Task directions -
Scan the listing that follows and report how many lines contain "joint". Write the number alone.

Tool calls from robot episodes:
******************************
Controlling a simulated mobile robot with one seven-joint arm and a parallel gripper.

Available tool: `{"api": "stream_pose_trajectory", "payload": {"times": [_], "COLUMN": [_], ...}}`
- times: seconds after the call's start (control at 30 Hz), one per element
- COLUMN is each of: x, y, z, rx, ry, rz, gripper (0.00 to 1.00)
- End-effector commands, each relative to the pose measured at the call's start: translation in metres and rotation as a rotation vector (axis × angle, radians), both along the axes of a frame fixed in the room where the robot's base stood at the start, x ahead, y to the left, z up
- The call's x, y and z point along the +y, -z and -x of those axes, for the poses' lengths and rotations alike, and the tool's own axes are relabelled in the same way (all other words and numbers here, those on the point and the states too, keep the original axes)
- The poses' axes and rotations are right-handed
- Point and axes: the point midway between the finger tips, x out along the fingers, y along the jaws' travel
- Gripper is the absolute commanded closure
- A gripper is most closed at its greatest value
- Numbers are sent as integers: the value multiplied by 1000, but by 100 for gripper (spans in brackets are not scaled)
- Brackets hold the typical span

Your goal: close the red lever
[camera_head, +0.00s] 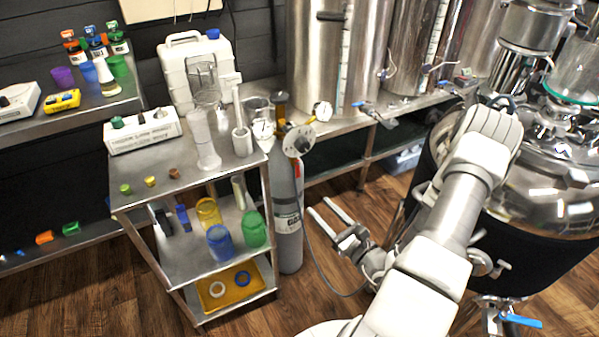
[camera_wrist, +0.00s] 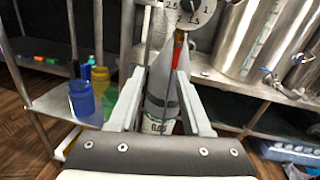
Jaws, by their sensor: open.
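A narrow red part (camera_head: 298,168) shows on the upper right of the grey gas cylinder (camera_head: 289,215), below its gauges; it also shows in the wrist view (camera_wrist: 178,46). I cannot tell whether it is a lever or a label.
A steel shelf cart (camera_head: 185,258) with cups and small parts stands left of the cylinder. Steel tanks (camera_head: 330,60) with blue-handled valves (camera_head: 360,105) stand on a bench behind. A large black-jacketed vessel (camera_head: 540,230) is at right. A thin hose (camera_head: 325,280) hangs near my gripper.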

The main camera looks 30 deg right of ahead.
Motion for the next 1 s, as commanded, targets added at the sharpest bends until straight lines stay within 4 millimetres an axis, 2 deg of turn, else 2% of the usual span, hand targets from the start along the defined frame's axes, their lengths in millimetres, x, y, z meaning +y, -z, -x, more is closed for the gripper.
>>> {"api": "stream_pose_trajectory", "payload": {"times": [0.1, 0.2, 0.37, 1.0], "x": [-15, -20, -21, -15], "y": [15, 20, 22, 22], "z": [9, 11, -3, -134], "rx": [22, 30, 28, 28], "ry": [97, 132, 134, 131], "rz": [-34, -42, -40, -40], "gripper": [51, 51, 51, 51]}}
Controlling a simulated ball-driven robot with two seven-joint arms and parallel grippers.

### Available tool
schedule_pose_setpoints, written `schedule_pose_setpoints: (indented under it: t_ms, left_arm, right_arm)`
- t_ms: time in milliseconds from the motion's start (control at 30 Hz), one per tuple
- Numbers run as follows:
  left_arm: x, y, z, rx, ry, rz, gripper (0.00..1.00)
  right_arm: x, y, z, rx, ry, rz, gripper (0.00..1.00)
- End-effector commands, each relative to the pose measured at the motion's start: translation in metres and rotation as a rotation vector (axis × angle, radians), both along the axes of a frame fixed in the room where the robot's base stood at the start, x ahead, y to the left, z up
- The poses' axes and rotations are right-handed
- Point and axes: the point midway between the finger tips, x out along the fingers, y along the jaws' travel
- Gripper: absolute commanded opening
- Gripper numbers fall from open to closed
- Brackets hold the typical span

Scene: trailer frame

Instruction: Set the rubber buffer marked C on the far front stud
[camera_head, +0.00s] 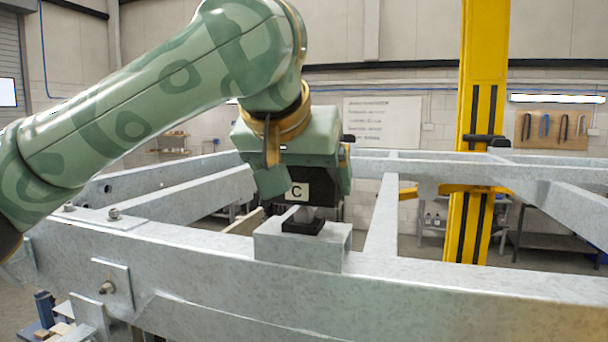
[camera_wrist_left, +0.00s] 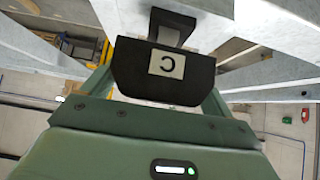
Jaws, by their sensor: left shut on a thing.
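The rubber buffer marked C (camera_head: 299,192) is a black block with a pale label. My left gripper (camera_head: 308,180) is shut on it and holds it above a galvanised box bracket (camera_head: 325,253) on the near rail. A black square pad (camera_head: 303,227) lies on the bracket top under the buffer. A short pale metal piece shows between pad and buffer; whether it touches the buffer I cannot tell. In the left wrist view the buffer (camera_wrist_left: 190,86) shows its label upside down, with a black square piece beyond it. My right gripper is not in view.
The galvanised trailer frame (camera_head: 440,278) fills the foreground, with cross members running back. A yellow lift post (camera_head: 484,85) stands at the back right. Bolts and a plate (camera_head: 111,283) stick out from the rail on the left. The rail right of the bracket is clear.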

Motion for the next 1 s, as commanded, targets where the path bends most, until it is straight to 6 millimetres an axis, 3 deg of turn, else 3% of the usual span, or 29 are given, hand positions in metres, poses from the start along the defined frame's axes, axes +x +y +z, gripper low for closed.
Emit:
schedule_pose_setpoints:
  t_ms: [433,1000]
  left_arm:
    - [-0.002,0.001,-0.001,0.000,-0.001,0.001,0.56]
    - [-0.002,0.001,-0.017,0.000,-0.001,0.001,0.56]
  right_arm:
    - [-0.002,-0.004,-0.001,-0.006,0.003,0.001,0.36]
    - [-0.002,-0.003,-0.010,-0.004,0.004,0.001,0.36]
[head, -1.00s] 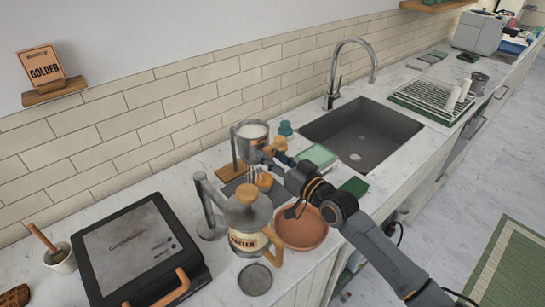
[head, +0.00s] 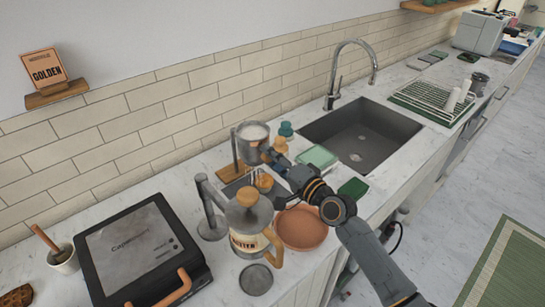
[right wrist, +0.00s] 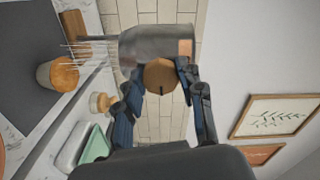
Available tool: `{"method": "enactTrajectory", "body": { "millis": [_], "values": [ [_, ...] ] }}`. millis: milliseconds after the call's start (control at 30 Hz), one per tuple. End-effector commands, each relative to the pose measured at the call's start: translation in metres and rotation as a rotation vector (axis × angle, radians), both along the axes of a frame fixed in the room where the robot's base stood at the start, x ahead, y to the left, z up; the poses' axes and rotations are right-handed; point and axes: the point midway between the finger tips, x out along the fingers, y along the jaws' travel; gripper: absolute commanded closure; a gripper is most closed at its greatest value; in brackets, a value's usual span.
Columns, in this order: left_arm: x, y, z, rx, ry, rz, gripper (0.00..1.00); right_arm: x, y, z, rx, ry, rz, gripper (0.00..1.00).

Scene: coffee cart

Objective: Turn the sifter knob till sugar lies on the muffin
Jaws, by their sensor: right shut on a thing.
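The sifter (head: 252,146) is a metal cup with white sugar in it, held above the counter on a stand. Its round wooden knob (right wrist: 160,76) is between the fingers of my right gripper (head: 275,159), which is shut on it. The right wrist view shows the sifter (right wrist: 150,45) sideways, with thin white streaks of sugar (right wrist: 92,48) between it and the muffin (right wrist: 58,74). In the head view the muffin (head: 264,182) is below the sifter. I cannot tell how much sugar lies on its top. My left gripper is out of view.
A coffee press (head: 247,215) with a wooden handle stands in front, beside a terracotta bowl (head: 300,230) under my right arm. A black press grill (head: 140,250) is at left. A sink (head: 360,135) lies behind at right. Green-lidded containers (head: 318,157) are close by.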

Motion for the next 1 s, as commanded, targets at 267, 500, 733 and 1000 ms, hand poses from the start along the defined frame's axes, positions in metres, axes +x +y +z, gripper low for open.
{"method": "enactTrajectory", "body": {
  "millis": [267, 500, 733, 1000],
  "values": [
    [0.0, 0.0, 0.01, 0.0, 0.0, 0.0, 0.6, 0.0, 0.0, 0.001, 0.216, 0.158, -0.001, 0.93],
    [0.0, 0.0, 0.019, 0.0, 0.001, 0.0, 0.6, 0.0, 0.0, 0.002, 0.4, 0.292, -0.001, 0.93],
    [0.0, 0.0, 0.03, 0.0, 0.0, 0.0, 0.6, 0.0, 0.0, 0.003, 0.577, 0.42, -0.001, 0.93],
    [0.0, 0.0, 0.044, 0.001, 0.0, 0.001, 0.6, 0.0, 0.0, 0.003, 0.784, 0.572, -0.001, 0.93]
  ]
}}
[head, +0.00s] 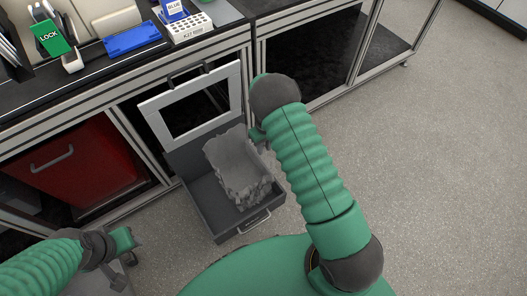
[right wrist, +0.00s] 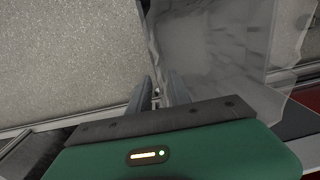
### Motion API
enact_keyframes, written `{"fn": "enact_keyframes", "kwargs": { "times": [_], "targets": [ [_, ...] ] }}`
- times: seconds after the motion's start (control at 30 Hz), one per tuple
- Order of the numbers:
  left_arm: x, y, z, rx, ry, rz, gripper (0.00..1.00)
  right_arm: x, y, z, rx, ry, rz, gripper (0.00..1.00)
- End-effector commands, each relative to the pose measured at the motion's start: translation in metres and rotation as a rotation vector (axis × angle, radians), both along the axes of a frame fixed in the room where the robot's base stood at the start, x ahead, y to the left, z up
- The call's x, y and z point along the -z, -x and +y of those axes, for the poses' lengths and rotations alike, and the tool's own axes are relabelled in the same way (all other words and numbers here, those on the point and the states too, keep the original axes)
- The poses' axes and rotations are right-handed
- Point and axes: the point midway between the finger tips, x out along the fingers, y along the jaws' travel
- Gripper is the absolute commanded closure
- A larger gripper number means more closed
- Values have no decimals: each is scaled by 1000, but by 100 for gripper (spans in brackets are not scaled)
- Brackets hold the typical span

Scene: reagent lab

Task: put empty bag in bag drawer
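The empty bag (head: 232,165), grey and translucent, hangs tilted over the open dark grey drawer (head: 212,217), its lower end within the drawer's outline. Whether it touches the drawer floor is unclear. My right gripper (head: 259,134) is at the bag's upper right edge, mostly hidden by my arm. In the right wrist view, the fingers (right wrist: 158,82) close around the edge of the see-through bag (right wrist: 215,50). My left gripper (head: 126,268) is at the lower left, away from the bag, with its fingers apart and empty.
A pale frame with a window (head: 160,99) stands upright behind the drawer. A red drawer (head: 75,165) is under the bench at left. The bench top holds a LOCK box (head: 50,38), a blue tray (head: 132,38) and a white rack (head: 188,28). The floor at right is clear.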

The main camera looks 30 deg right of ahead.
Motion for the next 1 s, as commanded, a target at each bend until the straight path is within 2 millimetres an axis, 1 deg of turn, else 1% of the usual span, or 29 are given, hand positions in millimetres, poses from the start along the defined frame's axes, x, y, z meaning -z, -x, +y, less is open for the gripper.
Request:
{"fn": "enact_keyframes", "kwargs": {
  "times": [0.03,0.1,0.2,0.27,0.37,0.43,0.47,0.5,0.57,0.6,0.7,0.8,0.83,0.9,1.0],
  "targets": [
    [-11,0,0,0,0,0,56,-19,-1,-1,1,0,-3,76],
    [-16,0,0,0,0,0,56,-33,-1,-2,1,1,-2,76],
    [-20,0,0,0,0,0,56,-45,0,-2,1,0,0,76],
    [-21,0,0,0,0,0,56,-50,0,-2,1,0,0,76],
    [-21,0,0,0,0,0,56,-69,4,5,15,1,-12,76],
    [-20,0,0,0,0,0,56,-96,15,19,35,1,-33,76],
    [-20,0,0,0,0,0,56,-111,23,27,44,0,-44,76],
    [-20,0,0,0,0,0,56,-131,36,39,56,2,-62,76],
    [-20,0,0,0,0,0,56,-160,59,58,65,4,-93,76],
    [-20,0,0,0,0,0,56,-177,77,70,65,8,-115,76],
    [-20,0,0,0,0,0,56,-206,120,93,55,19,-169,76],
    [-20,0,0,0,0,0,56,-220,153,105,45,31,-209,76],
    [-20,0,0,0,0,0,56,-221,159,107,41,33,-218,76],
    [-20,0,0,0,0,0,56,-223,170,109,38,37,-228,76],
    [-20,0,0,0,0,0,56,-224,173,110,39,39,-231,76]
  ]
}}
******************************
Solution for this problem -
2